We have just encountered another instance of the classical dillema in optimization and optimal control that we have had introduced previously. Indeed, it is fairly fundamental and appears both in applications and in development of theory. Keep this degree of freeedom in mind on your optimization and optimal control journey.
Prediction horizon vs control horizon
One of the key parameters of a model predictive control is the prediction horizon N_\mathrm{p}. It must be long enough so that the key dynamics of the system has enough time to exhibit, and yet it must not be too long, because the computational load will be then too high. A rule of thumb (but certainly not a law) is N_\mathrm{p}\approx 20. There is one simple way to reduce the computational load – consider the control trajectory defined on a much shorted time horizon than the predicted state trajectory. Namely, we introduce the control horizon N_\mathrm{c} < N_\mathrm{p} (typically N_\mathrm{c} can be as small as 2 or 3 or so), and we only consider the control as optimizable on this short horizon. Of course, we must provide some values after this horizon as well (untill the end of the prediction horizon). The simplest strategy is to set it to the last value on the control horizon. The MPC problem then changes to \begin{aligned} \operatorname*{minimize}_{\bm u_{t|t},u_{t+1|t}\ldots, \bm u_{t+{\color{red}N_\mathrm{c}}-1|t}, \bm x_{t|t},\ldots, \bm x_{t+N_\mathrm{p}|t}} &\quad \frac{1}{2} \bm x_{t+N_\mathrm{p}|t}^\top \mathbf S \bm x_{t+N_\mathrm{p}|t} + \frac{1}{2} \sum_{k=0}^{N_\mathrm{p}-1} \bm x_{t+k|t}^\top \mathbf Q \bm x_{t+k|t} + + \frac{1}{2} \sum_{k=0}^{{\color{red}N_\mathrm{c}}-1} \bm u_{t+k|t}^\top \mathbf R \bm u_{t+k|t}\\ \text{subject to} &\quad \bm x_{t+k+1|t} = \mathbf A\bm x_{t+k|t} + \mathbf B\bm u_{t+k|t},\quad k = 0, \ldots, N_\mathrm{p}-1, \\ &\quad \bm x_{t|t} = \mathbf x_t, \\ &\quad \mathbf u^{\min} \leq \bm u_{t+k|t} \leq \mathbf u^{\max},\\ &\quad \mathbf x^{\min} \leq \bm x_{t+k|t} \leq \mathbf x^{\max},\\ &\quad {\color{red} \bm u_{t+k|t} = \bm u_{t+N_\mathrm{c}-1|t}, \quad k=N_\mathrm{c}, N_\mathrm{c}+1, \ldots, N_\mathrm{p}}. \end{aligned}
Move blocking
Another strategy for reducing the number of control variables is known as move blocking. In this approach, the control inputs are held constant over several time steps (they are combined into blocks), effectively reducing the number of optimization variables. More on this in [1].

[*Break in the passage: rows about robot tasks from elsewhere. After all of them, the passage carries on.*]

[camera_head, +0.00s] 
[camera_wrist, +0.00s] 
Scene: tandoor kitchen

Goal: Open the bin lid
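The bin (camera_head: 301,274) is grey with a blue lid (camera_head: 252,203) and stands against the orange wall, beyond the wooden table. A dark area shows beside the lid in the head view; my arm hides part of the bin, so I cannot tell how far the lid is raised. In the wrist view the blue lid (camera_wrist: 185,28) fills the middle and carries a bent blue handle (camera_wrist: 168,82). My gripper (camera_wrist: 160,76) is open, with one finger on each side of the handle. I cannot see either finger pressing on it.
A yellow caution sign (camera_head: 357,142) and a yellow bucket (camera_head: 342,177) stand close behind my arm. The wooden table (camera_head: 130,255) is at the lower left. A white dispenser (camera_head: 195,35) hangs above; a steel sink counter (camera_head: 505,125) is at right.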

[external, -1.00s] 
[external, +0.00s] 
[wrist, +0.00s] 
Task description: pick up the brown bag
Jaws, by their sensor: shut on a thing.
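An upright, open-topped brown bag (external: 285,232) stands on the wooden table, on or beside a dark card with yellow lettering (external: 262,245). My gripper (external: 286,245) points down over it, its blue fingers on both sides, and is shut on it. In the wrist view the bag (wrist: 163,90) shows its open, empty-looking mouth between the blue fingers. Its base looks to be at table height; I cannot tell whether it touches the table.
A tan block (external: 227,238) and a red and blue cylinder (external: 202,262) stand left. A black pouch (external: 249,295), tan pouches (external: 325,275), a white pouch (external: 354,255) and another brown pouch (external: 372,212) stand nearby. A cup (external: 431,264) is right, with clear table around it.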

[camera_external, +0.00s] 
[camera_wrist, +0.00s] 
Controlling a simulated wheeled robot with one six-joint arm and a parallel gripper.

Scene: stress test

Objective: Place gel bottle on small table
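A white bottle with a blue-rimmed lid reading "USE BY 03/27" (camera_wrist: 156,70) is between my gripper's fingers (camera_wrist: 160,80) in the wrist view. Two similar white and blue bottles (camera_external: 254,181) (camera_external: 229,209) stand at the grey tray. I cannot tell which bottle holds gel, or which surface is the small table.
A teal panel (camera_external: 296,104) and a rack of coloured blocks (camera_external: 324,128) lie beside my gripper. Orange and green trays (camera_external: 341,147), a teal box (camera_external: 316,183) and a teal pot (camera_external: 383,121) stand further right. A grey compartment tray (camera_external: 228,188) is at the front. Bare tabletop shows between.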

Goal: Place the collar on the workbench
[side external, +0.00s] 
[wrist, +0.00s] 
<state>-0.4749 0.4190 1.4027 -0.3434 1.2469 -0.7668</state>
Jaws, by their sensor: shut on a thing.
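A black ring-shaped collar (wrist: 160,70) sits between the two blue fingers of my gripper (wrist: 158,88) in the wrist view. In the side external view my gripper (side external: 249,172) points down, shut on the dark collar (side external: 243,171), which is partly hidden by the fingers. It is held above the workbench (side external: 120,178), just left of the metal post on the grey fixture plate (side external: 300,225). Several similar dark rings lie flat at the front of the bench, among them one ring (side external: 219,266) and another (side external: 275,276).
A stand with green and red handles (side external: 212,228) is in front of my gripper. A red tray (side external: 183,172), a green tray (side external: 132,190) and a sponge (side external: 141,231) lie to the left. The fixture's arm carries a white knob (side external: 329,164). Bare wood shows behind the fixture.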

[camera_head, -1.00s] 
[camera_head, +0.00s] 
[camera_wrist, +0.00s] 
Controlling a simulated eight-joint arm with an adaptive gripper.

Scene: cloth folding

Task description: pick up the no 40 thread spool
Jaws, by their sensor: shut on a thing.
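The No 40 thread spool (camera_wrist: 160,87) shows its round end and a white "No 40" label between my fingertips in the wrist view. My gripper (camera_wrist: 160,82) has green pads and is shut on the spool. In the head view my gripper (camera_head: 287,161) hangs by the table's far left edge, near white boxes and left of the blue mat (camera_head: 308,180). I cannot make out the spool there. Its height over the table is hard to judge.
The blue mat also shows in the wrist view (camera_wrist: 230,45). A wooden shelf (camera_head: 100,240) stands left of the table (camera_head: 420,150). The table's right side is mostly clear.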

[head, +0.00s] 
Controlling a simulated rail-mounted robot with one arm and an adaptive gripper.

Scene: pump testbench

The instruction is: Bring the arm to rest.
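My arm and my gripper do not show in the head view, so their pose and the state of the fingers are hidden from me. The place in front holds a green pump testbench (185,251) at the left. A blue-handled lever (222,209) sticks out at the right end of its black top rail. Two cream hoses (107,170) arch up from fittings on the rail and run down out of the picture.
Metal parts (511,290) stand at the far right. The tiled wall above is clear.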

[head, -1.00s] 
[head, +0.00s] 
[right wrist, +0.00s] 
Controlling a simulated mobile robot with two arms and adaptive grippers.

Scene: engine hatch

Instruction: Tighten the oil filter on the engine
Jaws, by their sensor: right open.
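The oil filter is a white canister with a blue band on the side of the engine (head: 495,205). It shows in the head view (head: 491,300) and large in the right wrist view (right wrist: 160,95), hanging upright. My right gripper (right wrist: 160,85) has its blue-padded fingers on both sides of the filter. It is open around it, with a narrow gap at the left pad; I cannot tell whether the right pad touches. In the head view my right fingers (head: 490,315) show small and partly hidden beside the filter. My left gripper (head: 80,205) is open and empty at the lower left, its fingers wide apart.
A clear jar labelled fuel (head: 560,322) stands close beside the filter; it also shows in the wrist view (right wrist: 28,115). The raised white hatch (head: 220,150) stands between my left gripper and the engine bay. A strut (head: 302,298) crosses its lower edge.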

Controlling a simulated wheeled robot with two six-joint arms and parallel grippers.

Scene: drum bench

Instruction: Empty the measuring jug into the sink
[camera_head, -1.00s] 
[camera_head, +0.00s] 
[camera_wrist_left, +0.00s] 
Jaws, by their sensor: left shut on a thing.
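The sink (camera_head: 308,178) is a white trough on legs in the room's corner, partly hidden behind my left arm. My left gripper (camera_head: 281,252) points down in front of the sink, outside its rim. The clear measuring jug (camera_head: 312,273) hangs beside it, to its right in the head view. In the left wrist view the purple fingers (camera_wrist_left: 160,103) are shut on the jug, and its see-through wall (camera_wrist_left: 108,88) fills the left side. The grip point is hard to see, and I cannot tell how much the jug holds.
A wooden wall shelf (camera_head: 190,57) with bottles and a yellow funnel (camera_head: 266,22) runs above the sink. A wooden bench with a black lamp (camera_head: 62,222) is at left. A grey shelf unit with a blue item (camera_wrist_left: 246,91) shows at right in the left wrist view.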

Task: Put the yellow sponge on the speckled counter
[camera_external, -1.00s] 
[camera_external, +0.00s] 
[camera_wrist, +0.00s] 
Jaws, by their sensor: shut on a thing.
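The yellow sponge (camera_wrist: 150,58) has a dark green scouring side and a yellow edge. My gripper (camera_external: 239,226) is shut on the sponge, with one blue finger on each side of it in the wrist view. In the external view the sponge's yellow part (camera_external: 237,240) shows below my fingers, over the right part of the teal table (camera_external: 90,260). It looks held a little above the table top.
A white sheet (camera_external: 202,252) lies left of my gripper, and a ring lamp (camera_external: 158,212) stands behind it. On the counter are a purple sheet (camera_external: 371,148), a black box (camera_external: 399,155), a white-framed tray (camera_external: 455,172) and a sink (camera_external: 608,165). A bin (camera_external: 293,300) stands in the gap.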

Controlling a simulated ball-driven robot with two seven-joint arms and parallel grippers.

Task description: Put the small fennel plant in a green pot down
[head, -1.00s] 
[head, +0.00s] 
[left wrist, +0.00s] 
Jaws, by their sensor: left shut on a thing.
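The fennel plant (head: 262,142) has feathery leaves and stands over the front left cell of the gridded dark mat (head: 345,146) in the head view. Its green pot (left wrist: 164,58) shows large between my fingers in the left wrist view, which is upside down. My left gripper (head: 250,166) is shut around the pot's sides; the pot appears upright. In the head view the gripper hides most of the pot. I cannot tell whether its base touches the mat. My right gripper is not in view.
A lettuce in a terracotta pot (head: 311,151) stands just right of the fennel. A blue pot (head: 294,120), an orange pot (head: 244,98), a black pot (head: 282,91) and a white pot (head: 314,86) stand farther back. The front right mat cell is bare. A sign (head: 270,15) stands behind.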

Open questions (for us at this moment)
- Can the stability of a closed-loop system with an MPC controller be guaranteed? Even in the linear case we cannot just have a look at some poles to make a conclusion.
- What is the role of the terminal state cost in the MPC problem? And how shall we choose it? Apparently, if the original time horizon is finite but very long (say, 1000), with the prediction horizon set to 20, we can hardly argue that the corresponding term in the MPC cost function expresses our requirements on the behaviour of the system at time 1000.
We are going to come back to these after we investigate the other two approaches to discrete-time optimal control – the indirect approach and the dynamical programming.